4. Market Trends and Commodity Prices

• Aluminium and other industrial metals have seen price increases as traders anticipate supply chain disruption. (Energy News)

• Energy market volatility is pushing investors to rethink risk in global portfolios. Some economists see short‑term spikes as likely to moderate if the conflict eases, but uncertainty remains. (The Sun Malaysia)

Voices from Experts

• Malaysian economist Dr Rabiatul Munirah Alpandi says Malaysia’s exposure to the conflict is “moderate and manageable” because it exports oil and gas, but warns that refined fuel imports still make the economy sensitive. (The Sun Malaysia)

• Petroleum Dealers Association president Datuk Khairul Annuar Abdul Aziz said stronger oil prices will likely raise costs for logistics and transport. (The Star)

• Tengku Zafrul, former finance minister, highlighted flight disruptions and higher logistics costs as direct effects Malaysians already feel. (Malay Mail)

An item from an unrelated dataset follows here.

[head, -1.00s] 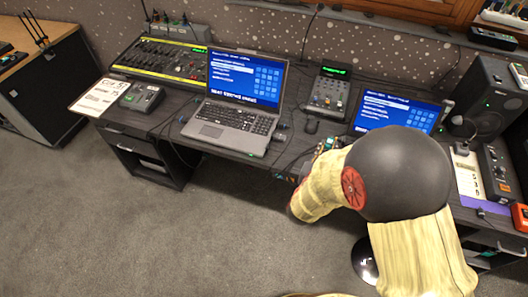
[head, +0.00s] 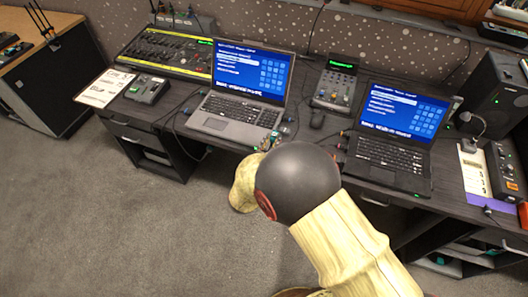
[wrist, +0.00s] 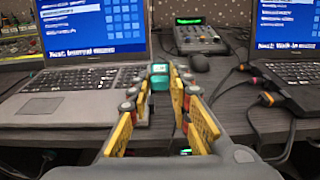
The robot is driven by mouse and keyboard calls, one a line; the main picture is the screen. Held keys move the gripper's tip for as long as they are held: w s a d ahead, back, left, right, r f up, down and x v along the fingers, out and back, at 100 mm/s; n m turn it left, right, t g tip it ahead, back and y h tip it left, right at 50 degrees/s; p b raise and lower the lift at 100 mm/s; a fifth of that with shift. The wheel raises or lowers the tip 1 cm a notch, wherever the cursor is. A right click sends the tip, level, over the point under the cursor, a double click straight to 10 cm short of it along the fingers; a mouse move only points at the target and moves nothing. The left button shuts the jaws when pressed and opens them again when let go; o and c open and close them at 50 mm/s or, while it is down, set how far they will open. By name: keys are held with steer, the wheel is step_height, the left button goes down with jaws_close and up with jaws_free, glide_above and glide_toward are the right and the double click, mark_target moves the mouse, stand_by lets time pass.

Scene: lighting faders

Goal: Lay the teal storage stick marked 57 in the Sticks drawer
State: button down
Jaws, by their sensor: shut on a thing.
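In the wrist view my gripper (wrist: 160,92) has its yellow fingers closed on a small teal storage stick (wrist: 160,76). Its marking is not legible. The stick is held in front of the desk, between the two laptops in that view. In the head view my arm hides most of the gripper, near the desk's front edge below the left laptop. A drawer front (head: 130,131) shows under the left end of the desk, and another (head: 373,198) under the right laptop. I cannot read any drawer label, so I cannot tell which is the Sticks drawer.
A left laptop (head: 231,117) and a right laptop (head: 389,157) stand open on the dark desk. A lighting console (head: 165,50), a small mixer (head: 336,86), a mouse (head: 317,119) and cables lie around them. The grey carpet (head: 120,230) in front is clear.

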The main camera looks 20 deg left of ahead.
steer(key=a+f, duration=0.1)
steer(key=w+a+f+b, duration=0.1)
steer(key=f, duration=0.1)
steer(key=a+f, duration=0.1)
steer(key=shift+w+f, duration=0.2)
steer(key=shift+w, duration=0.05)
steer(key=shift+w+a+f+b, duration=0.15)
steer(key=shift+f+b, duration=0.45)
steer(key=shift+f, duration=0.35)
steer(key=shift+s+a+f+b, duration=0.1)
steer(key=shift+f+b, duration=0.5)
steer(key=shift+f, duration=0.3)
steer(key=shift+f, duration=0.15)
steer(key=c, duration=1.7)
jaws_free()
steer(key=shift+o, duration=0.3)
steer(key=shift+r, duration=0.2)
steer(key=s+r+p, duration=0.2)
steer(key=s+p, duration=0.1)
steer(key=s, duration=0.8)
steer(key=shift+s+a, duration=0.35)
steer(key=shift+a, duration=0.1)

Across ethnic groups in Malaysia, families may see costs rise in daily life as global markets respond.

What This Means for You

Fuel and Goods Prices: Likely to go up if tension persists.

Travel: Flights to Europe and West Asia may stay rerouted or delayed.

Currency: Ringgit could fluctuate with oil price shifts and investor sentiment.

Trade: Export and import prices may adjust as logistics costs change.

What Do You Think? I’d Love to Hear Your Opinion in the Comments Section.

What started as decades of covert tensions between Israel and Iran is now an open conflict. Its effects are not limited to the Middle East. Malaysia can already see changes in oil prices, flight routes, and currency moves. World markets and governments are watching closely. Even if you are not directly involved, global politics like this shapes everyday costs and economic risk here.

The Middle East is no longer distant for ordinary Malaysians. Its conflicts are now part of a global system that affects your fuel pump, grocery bills, and travel plans.